If you play £50 per pip in rounds that last for a few seconds the SB firm will begin getting nervous. Besides, the nature of the SB business is such that the quotation often cannot be "instantly" equal to the underlying market. Sometimes the underlying market (in Forex for instance) does not exist as a unique bid-ask price couple. That will lead to price discrepancies, price uncertainties, or time delays that will be very relevant to a "scalper" and that can cause big losses to a SB firms if the punter exploits the imperfections and delays of the SB price formation process to game the system.
If the punter earns from this price discrepancy the SB firm will find a way to stop him. If the SB loses he will write some conspiracy complaint in fora like this one. Mostly, the punter should understand that a SB firm is not there to benefit the punters.
If one bets large stakes for a very short time, the place to be is the market itself, a real Direct Market Access.

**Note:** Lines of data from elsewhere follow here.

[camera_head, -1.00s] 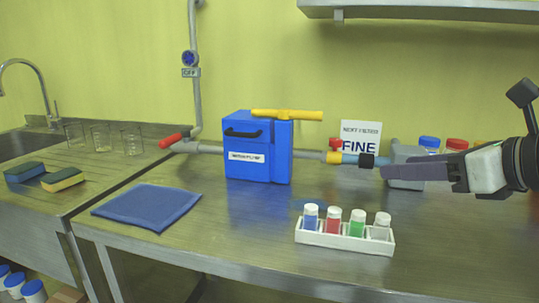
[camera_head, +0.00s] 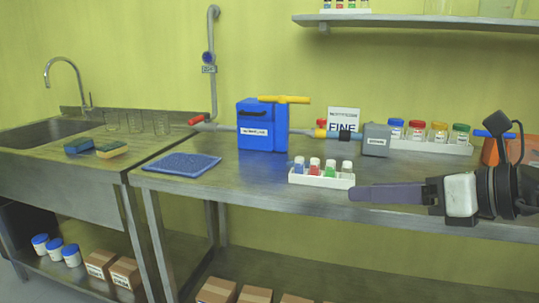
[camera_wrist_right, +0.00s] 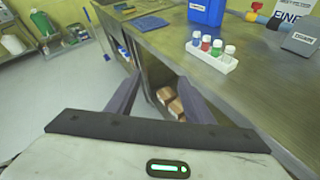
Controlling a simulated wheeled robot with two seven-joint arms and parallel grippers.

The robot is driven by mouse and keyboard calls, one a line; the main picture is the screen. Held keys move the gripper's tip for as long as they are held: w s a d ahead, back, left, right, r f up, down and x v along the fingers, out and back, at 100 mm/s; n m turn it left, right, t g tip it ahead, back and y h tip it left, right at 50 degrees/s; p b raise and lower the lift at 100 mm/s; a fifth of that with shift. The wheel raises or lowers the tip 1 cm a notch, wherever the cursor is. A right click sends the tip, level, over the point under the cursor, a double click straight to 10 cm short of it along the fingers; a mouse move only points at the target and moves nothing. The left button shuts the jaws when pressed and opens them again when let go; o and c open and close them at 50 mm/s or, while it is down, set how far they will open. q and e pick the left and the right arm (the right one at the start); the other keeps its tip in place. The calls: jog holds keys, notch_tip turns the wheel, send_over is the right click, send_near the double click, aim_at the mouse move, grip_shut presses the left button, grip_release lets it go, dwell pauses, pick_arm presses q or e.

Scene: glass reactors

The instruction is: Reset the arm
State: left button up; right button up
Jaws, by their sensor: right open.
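My right gripper (camera_head: 352,193) comes in from the right in the head view, in front of the table's front edge and to the right of the white vial rack. In the right wrist view its two fingers (camera_wrist_right: 158,97) are spread apart with nothing between them. My left gripper is not in the head view. The white rack (camera_head: 322,180) holds several small vials with white caps, and it also shows in the right wrist view (camera_wrist_right: 211,57), beyond the fingers.
A blue box (camera_head: 262,126) with a yellow handle stands on the steel table (camera_head: 240,182). A blue mat (camera_head: 182,163) lies left of it. A grey box (camera_head: 376,140) and a rack of capped jars (camera_head: 440,148) stand behind. A shelf (camera_head: 430,20) hangs above. Cartons (camera_head: 255,294) sit below.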

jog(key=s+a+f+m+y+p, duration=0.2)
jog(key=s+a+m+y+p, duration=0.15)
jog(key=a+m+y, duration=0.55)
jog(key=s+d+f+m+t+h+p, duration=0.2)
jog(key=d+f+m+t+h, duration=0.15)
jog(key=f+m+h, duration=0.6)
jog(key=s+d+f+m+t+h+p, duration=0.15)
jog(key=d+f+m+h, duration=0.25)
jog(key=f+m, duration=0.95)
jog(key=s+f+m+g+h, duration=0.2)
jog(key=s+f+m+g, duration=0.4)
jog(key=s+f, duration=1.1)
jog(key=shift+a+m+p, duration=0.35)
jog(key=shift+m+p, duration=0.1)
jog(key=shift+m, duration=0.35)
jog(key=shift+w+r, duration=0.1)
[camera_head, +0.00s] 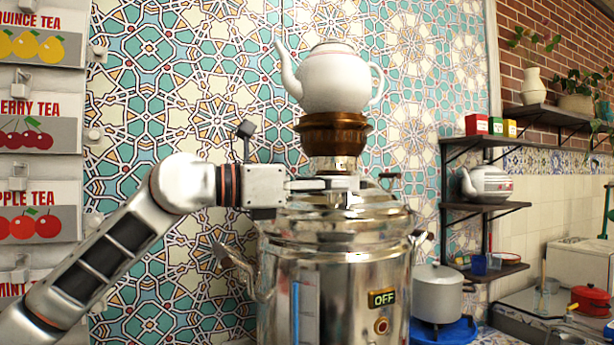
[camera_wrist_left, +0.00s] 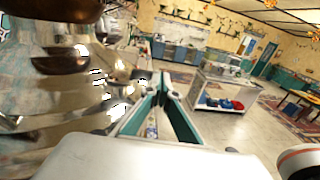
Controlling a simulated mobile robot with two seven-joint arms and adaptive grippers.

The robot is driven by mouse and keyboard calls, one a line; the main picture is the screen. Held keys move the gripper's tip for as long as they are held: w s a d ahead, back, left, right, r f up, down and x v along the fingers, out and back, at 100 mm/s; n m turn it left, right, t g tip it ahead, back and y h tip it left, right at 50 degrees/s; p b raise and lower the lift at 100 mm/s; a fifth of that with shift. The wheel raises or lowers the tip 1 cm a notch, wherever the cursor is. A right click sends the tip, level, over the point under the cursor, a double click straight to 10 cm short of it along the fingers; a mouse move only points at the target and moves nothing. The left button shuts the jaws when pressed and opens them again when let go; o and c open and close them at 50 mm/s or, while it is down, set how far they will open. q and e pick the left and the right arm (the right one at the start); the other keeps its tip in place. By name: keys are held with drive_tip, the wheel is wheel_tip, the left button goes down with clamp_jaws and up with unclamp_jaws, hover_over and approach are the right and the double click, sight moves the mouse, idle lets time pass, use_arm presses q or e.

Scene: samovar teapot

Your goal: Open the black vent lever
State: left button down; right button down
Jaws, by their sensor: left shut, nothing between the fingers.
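A shiny metal samovar (camera_head: 335,285) stands in the middle of the head view, with a white teapot (camera_head: 338,80) on its brown top holder (camera_head: 333,133). A small dark lever-like piece (camera_head: 390,178) sticks up at the right of the samovar's lid; I take it for the black vent lever. My left gripper (camera_head: 350,184) reaches in from the left in front of the neck under the holder. Its fingers are shut and empty, with the tips left of the dark piece. The fingers also show in the left wrist view (camera_wrist_left: 158,82). I cannot tell whether they touch the samovar.
Tea signs (camera_head: 40,122) hang at the left on a tiled wall. A grey pot (camera_head: 437,293) stands right of the samovar, below shelves (camera_head: 492,207) with a second teapot (camera_head: 487,184). The samovar's front panel (camera_head: 382,298) reads OFF. Open floor (camera_wrist_left: 225,125) lies behind the fingers in the wrist view.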

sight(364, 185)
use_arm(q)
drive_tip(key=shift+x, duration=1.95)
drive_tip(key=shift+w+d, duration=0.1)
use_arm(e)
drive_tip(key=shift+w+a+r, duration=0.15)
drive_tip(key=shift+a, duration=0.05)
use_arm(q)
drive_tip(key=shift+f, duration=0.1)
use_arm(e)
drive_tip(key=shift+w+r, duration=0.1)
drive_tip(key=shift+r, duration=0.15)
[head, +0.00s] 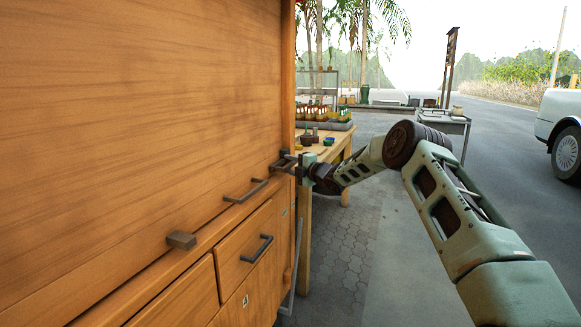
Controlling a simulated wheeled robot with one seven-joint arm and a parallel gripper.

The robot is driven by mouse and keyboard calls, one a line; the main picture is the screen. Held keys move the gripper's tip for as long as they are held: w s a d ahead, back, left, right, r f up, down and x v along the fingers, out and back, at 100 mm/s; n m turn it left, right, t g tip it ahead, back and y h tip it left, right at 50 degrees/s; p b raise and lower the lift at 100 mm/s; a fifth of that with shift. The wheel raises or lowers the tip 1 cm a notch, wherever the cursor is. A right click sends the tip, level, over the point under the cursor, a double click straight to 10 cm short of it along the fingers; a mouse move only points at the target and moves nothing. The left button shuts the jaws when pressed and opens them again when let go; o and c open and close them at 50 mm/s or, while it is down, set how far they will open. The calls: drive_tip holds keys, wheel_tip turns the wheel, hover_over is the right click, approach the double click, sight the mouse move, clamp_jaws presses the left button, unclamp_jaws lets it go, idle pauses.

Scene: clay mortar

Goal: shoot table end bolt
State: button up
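A large upright wooden panel (140,100) fills the left of the head view, above a wooden cabinet ledge. At the panel's far right end sits a small dark metal fitting (284,154), which looks like the end bolt. My gripper (287,166) reaches in from the right and its fingers are at this fitting, overlapping it in the picture. The fingers and fitting are small and dark, so I cannot tell whether they touch or whether the gripper is shut on it. A second dark block (181,240) sits on the panel's lower edge nearer me.
A dark bar handle (245,191) is on the panel's lower edge. A drawer (243,246) with a handle is below. A wooden table (333,146) with bottles stands behind my gripper. Paved ground (345,240) is open at right; a white vehicle (562,125) stands far right.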

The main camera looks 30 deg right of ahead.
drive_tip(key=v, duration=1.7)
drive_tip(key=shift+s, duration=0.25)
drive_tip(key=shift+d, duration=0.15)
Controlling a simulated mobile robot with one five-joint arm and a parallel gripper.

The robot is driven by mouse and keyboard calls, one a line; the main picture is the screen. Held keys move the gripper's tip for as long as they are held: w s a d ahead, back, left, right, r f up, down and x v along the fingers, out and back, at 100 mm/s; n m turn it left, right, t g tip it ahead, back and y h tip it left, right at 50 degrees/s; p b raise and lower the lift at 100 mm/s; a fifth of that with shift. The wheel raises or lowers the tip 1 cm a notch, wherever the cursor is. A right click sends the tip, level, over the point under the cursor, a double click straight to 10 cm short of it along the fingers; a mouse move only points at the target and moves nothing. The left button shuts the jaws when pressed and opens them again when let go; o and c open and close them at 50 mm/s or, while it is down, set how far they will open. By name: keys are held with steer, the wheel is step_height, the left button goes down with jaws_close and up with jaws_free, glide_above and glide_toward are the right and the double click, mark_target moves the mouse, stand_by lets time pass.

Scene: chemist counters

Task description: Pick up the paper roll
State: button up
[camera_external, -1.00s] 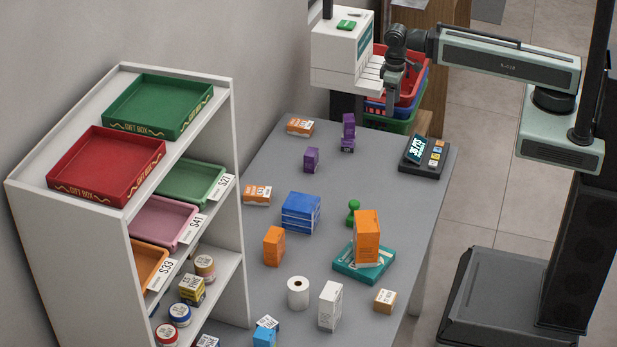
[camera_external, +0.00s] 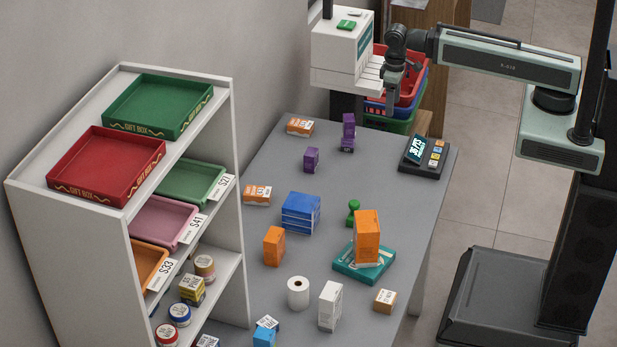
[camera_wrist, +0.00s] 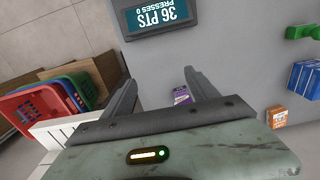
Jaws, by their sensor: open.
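The white paper roll (camera_external: 298,292) stands upright on the grey counter in the external view, near its front, between an orange box and a white box. My gripper (camera_external: 391,98) is at the far end of the counter, above it, well away from the roll. In the wrist view my gripper (camera_wrist: 160,92) has its two fingers spread apart, with nothing between them but counter and a small purple box (camera_wrist: 181,95) beyond. The roll does not show in the wrist view.
A white box (camera_external: 330,306) stands just right of the roll, and an orange box (camera_external: 274,246) behind it. A teal box (camera_external: 349,269) lies under a tall orange box (camera_external: 367,237). The white shelf (camera_external: 235,200) borders the counter's left. A display device (camera_external: 424,157) sits at right.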

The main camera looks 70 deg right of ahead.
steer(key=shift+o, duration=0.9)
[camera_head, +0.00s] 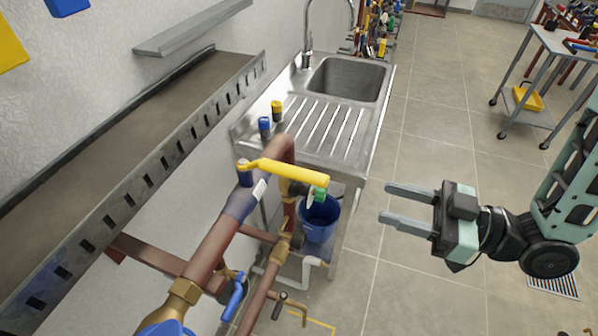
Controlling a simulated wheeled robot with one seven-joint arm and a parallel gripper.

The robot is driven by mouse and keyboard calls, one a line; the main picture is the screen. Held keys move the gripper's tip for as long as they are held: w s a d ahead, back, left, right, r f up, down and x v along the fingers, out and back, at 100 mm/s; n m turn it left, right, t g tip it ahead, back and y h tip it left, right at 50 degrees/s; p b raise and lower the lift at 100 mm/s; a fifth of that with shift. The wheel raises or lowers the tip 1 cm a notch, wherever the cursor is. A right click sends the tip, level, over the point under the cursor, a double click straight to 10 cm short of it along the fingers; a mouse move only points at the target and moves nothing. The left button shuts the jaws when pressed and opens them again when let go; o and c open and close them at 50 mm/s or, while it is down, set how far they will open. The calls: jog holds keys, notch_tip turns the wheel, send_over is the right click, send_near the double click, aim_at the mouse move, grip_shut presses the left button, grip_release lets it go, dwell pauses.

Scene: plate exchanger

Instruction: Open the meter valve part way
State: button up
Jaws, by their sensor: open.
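A yellow lever handle (290,173) sits on a copper pipe (222,236) left of centre. It points right and is roughly crosswise to that pipe, with a green piece near its free end. A blue lever (234,299) is on a fitting lower down. No label shows which of these is the meter valve. My gripper (386,203) is at the right of the lever, apart from it. Its two fingers are spread, point left and hold nothing.
A steel sink with a ribbed drainboard (318,127) stands behind the pipes, with two small containers (270,118) on it. A blue bucket (320,220) is below. A slotted metal tray (150,130) runs along the left wall. Tiled floor is clear around a cart (545,118) at the upper right.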

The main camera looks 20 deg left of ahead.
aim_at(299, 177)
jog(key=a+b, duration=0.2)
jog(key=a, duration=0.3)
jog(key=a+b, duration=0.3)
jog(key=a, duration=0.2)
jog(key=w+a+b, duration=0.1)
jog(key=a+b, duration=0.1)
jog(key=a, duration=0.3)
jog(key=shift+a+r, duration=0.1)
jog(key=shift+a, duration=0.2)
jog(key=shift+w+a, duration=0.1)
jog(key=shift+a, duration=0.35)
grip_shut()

If one bets small stakes for a decently long round-trip duration, then SB firms can offer tax-free profits (if any), a large number of instruments tradeable from the same account, a relative protection (from what I gather) from anomalous market price spikes due to "fat finger" mistakes, small stakes and a general convenience.
Another important difference: when you use DMA you pay a smaller spread and a fixed commission. When you use a SB firm you don't have a commission but you pay, I say this in general, a larger spread.
That means that for small stakes the SB firm can be cheaper, and for larger stakes the DMA tends to be cheaper.
Finally, some SB firms offer you "more-or-less fixed spreads" and "protected stop-losses" that might be useful for certain styles of trade and I don't think they are available with DMA (correct me if untrue).
In very short terms: it is very sensible to begin with a SB firm, relaxed strategy and small stakes. If and when you one feels he can make a living out of day trading, and/or wants to trade at high frequency, with higher stakes etc. then DMA is definitely the way to go.